Last week Jonathan Turley issued a thorough indictment of the trial in Manhattan, which he described as “a clear example of the weaponization of the criminal justice system.” The George Washington University law professor has been saying this from the beginning about Alvin Bragg’s partisan prosecution, and it should be self-evident: a criminal case relying on the slimier-than-slime, convicted perjurer and disbarred lawyer Michael Cohen as an essential witness should never be pursued, and it is a violation of prosecutorial ethics to do so.

I was surfing between various news networks’ analyses of the case, and only the usually silly “Fox and Friends” crew stated the most important conclusion that the others carefully avoided. It’s a political prosecution, and the purpose is to get a conviction by any means possible, even one tainted and sure to be overturned, so the Democrats can run against Trump as a “convicted felon.” Justice has nothing to do with it, as Turley’s careful assessment makes clear.
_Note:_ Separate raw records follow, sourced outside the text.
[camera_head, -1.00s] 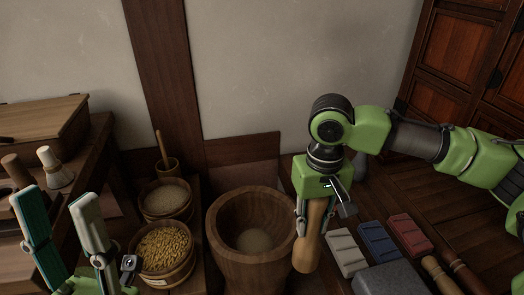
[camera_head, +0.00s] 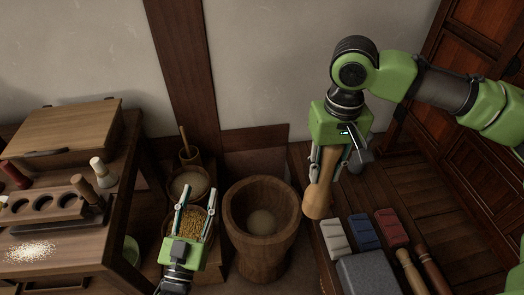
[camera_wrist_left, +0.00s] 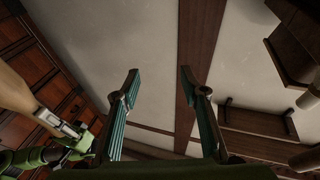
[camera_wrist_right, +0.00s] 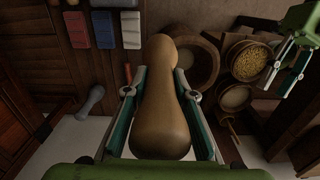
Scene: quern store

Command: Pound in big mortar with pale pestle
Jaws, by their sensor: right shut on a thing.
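The big wooden mortar (camera_head: 281,262) stands on the floor in the middle of the head view, with pale stuff in its bottom. It also shows in the right wrist view (camera_wrist_right: 205,58). My right gripper (camera_head: 326,165) is shut on the pale pestle (camera_head: 318,190) and holds it in the air to the right of the mortar, its thick end downward. In the right wrist view the pestle (camera_wrist_right: 161,115) lies between both fingers. My left gripper (camera_head: 196,198) is open and empty, in front of the grain buckets to the left of the mortar.
White (camera_head: 335,238), blue (camera_head: 364,233) and red (camera_head: 391,227) blocks and a grey stone slab (camera_head: 368,275) lie right of the mortar. Two more pestles, one light (camera_head: 411,270) and one dark (camera_head: 432,268), lie beyond. A bench (camera_head: 75,250) stands left.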

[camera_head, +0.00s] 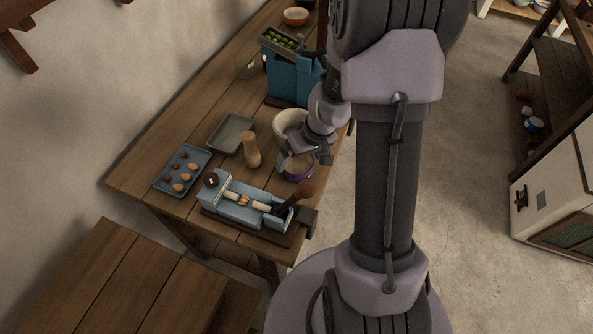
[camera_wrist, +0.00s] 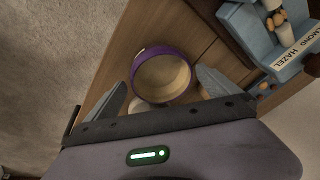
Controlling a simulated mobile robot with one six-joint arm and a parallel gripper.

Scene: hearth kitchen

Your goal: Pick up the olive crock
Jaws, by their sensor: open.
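A round crock with a purple outer wall and a pale tan inside (camera_head: 299,177) stands near the table's right edge. In the wrist view the crock (camera_wrist: 135,74) lies ahead of and between the two spread fingers. I see no olive-coloured crock; whether this round one is the olive crock I cannot tell. My gripper (camera_head: 304,159) is open and empty, just above the crock; in the wrist view its fingers (camera_wrist: 160,80) flank the near side of the crock. The arm hides part of the crock's far side in the head view.
A cream bowl (camera_head: 288,117) stands close behind the crock. A blue press-like device (camera_head: 240,209) lies in front, with a wooden bottle-shaped piece (camera_head: 251,151) to the left. A grey tray (camera_head: 231,133) and a blue nut tray (camera_head: 161,181) lie further left.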

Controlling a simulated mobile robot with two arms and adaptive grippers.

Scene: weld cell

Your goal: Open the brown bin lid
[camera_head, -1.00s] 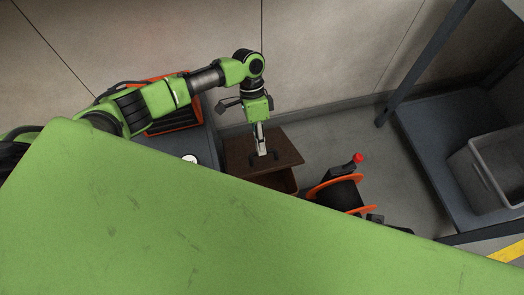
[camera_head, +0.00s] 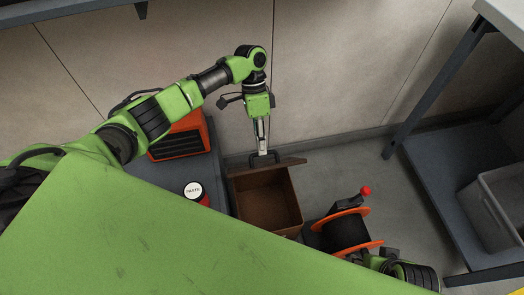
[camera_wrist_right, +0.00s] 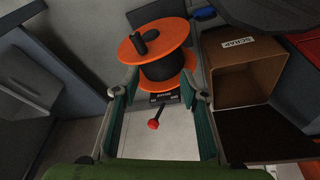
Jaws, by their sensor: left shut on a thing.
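The brown bin (camera_head: 268,200) stands on the floor past the green surface, its mouth uncovered and its inside showing empty. Its brown lid (camera_head: 290,163) is tilted up at the wall side and seen nearly edge-on. My left gripper (camera_head: 263,151) is shut on the dark lid handle at the top of the lid. The right wrist view shows the bin (camera_wrist_right: 228,76) with a SCRAP label and the dark underside of the lid (camera_wrist_right: 262,135). My right gripper (camera_wrist_right: 164,88) is open and empty, with its fingers apart beside the bin.
An orange-flanged spool (camera_head: 345,232) with a red-knobbed lever stands right of the bin. A PASTE tin (camera_head: 195,192) and an orange-and-black box (camera_head: 180,138) are at left. A grey crate (camera_head: 495,205) sits on the rack shelf at right. The wall is close behind the lid.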

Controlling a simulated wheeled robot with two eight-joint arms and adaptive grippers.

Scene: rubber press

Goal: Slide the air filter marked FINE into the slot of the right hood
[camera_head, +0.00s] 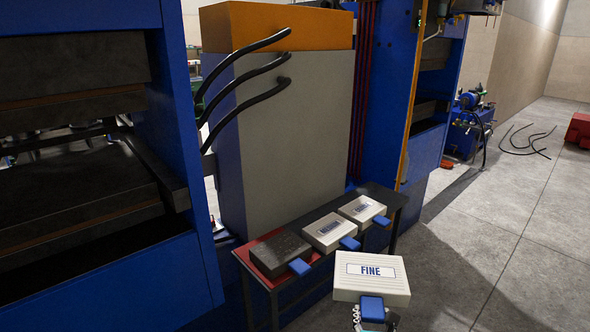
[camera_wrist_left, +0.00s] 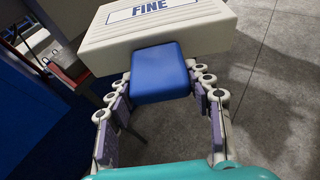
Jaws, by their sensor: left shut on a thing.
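The air filter marked FINE (camera_head: 371,285) is a white box with ribbed edges, a label on top and a blue handle. It is in the air in front of the bench, at the lower middle of the head view. My left gripper (camera_head: 372,312) is shut on its blue handle. In the left wrist view the FINE filter (camera_wrist_left: 160,28) sticks out ahead of the fingers, with the handle (camera_wrist_left: 160,72) between the fingertips of my left gripper (camera_wrist_left: 160,85). My right gripper is not in view. I cannot make out a hood with a slot.
A narrow bench (camera_head: 262,272) with red and black sections holds a dark box (camera_head: 283,254) and two white filters (camera_head: 328,231) (camera_head: 362,208), all with blue handles. Blue presses (camera_head: 190,130) and a grey cabinet (camera_head: 295,130) stand behind.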

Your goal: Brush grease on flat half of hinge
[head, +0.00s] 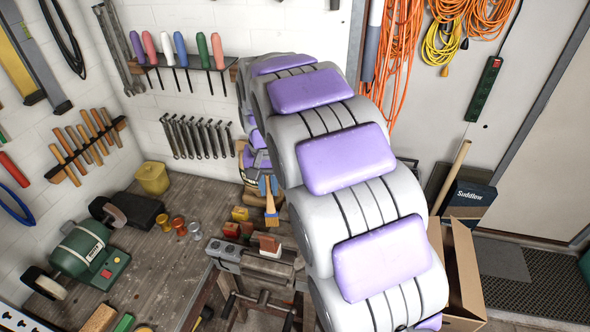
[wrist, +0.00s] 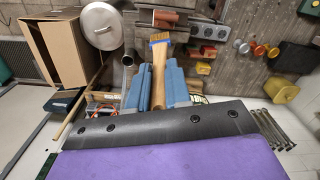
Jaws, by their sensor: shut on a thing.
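My gripper (head: 268,186) has blue fingers and is shut on a brush. In the wrist view my gripper (wrist: 160,85) holds the wooden handle (wrist: 160,72), with the blue band and tan bristles (wrist: 158,40) pointing away from me. In the head view the bristles (head: 272,217) point down, just above and behind the vise. The grey vise (head: 258,262) stands at the bench's front edge. A reddish-brown piece (head: 269,243) sits in its jaws, also in the wrist view (wrist: 165,17). I cannot tell if it is the hinge, nor whether the bristles touch it.
Small orange and yellow pots (head: 179,225) stand left on the bench (head: 150,275), near a yellow container (head: 153,178) and a green grinder (head: 88,255). Small red and yellow blocks (head: 240,214) lie behind the vise. An open cardboard box (head: 463,275) stands to the right.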

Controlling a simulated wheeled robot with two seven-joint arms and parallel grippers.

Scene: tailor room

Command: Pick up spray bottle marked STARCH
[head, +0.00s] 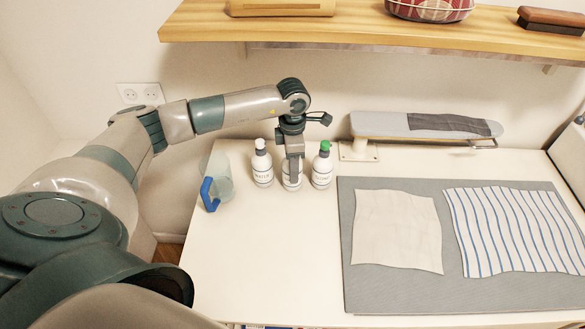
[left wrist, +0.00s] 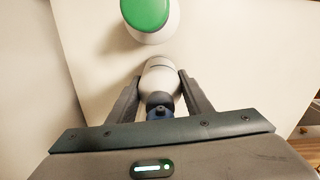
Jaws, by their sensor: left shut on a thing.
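Three white bottles stand in a row at the back left of the table in the head view. The left one (head: 262,166) has a white top and a label that seems to read WATER. The right one (head: 322,168) has a green top, and its label is too small to read. My left gripper (head: 293,172) is shut on the middle bottle (head: 291,183), whose label is mostly hidden by the fingers. In the left wrist view the middle bottle (left wrist: 160,80) sits between the two fingers, its top dark blue. The green-topped bottle (left wrist: 147,14) stands close by. My right gripper is not in view.
A clear jug with a blue handle (head: 209,194) stands left of the bottles. A small ironing board (head: 400,124) stands behind. A grey mat (head: 395,292) with a plain cloth (head: 396,230) and a striped cloth (head: 515,232) lies right. A wooden shelf (head: 380,30) hangs above.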

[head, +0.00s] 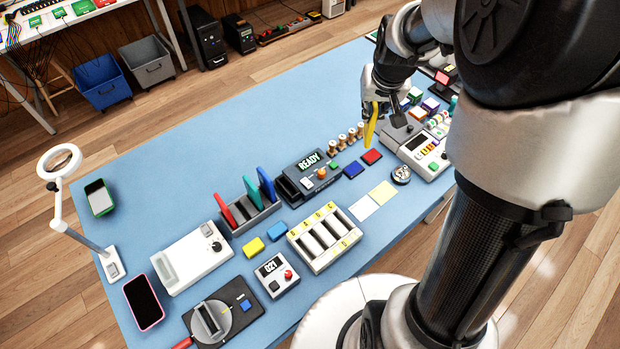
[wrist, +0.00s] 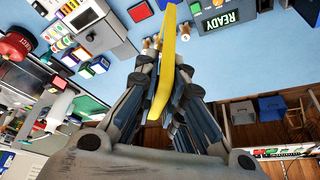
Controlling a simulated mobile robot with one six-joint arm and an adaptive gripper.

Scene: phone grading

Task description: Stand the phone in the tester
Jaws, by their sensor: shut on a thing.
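My gripper (head: 376,106) is shut on a thin yellow phone (head: 370,128) and holds it up in the air over the far right part of the blue table. In the wrist view the yellow phone (wrist: 166,50) stands nearly edge-on between the fingers (wrist: 164,72), so its faces are mostly hidden. The tester appears to be the dark unit (head: 325,184) with a green READY display and an open bay at its left end. It lies left of and nearer than the gripper, apart from the phone. Its READY display also shows in the wrist view (wrist: 219,21).
A rack (head: 262,217) with red, teal and blue phones stands beside the tester. Several copper-coloured spools (head: 342,141) stand behind it. Red and blue pads (head: 372,157) lie to its right. A white tray with slots (head: 340,255) lies in front. The table's (head: 250,120) far middle is clear.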

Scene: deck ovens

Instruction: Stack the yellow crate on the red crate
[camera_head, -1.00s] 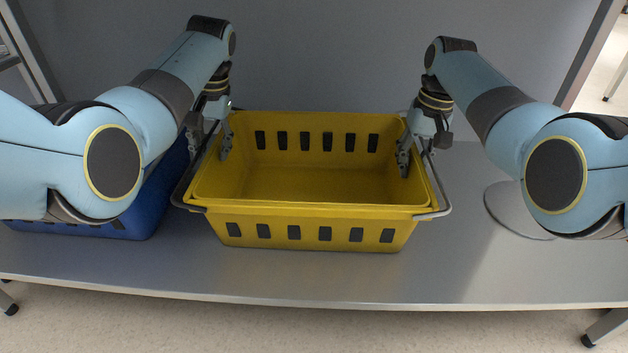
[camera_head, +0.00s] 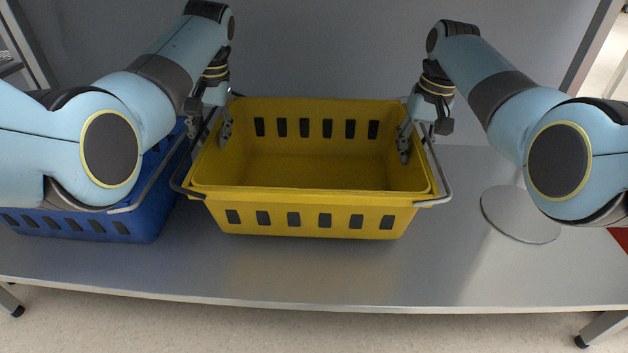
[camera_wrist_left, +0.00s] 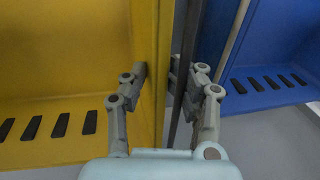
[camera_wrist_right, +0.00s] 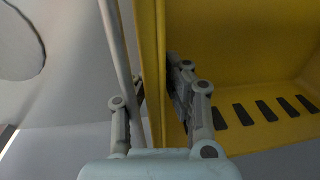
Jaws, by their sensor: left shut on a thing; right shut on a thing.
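The empty yellow crate (camera_head: 310,212) is upright at the middle of the head view. My left gripper (camera_head: 210,130) is shut on its left side wall, with one finger inside and one outside. My right gripper (camera_head: 416,143) is shut on its right side wall in the same way. The wrist views show the yellow wall between the fingers of the left gripper (camera_wrist_left: 158,80) and the right gripper (camera_wrist_right: 155,80). The crate seems held just above the table. A small red patch (camera_head: 621,238) at the right edge may be the red crate; the rest is out of view.
A blue crate (camera_head: 95,226) stands close to the left of the yellow crate, partly behind my left arm. A round grey disc (camera_head: 520,222) lies on the grey table (camera_head: 320,275) to the right. The table's front strip is clear.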

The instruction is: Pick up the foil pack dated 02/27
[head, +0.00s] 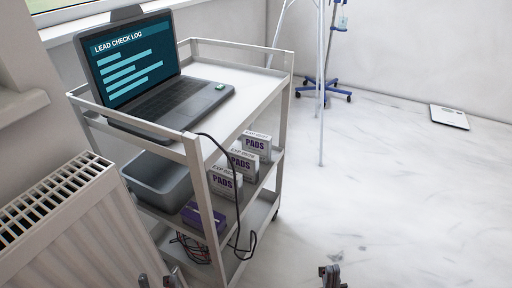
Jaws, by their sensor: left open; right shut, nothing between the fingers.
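Each has a small "EXP" line on top, but the dates are too small to read surely, so I cannot tell which says 02/27. A black cable crosses in front of the near and middle packs. My left gripper (157,281) is open at the bottom edge, below the cart. My right gripper (331,274) is shut and empty, over the floor right of the cart.
The cart (252,88) carries a laptop (150,75) on top. A grey bin (158,182) and a purple box (203,217) share its middle shelf. Cables lie below. A radiator (75,225) stands left; a drip stand (325,85) stands behind.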

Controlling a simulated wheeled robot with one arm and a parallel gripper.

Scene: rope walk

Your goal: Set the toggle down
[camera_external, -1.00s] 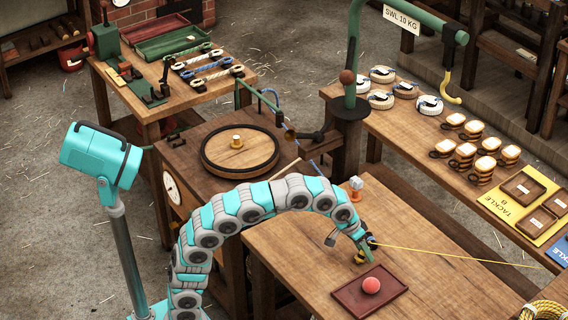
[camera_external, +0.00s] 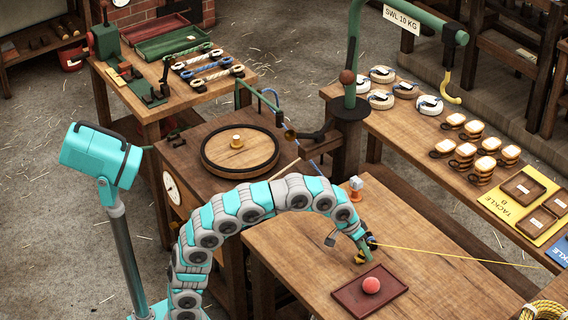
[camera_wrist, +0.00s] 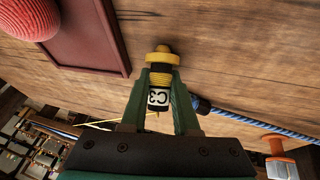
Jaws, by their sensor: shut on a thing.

The other purpose is to interfere with the certain Republican candidate’s ability to campaign, because he otherwise has the energy and ability to campaign, while his Democratic opposition does not. Yes, the Democrats are interfering with the 2024 election and attempting to rig it even as in other prosecutions and in campaign attacks, they claim Trump is an existential danger to democracy and that his claims that the 2020 election was “stolen” are “baseless.” The unethical conduct of the Democrats in prosecutions like the “hush money” trial is itself a rebuttal of that statement. If I had to define “hypocrisy,” I couldn’t come up with a better example than that.

The question this week was whether it is fair to try Donald Trump in New York City. That’s easy: no. All of the lawfare cases are calculated to go to trial in communities extremely hostile to Trump: New York, D.C., and Fulton County, Georgia, the solid Blue heart of a mostly conservative state. Given the stakes and the defendant, judges should move all of the cases, just as the trial of Derek Chuavin and the three other cops implicated in George Floyd’s death should have been moved out of the Twin Cities, if the objective had been a fair trial rather than to mollify Black Lives Matters.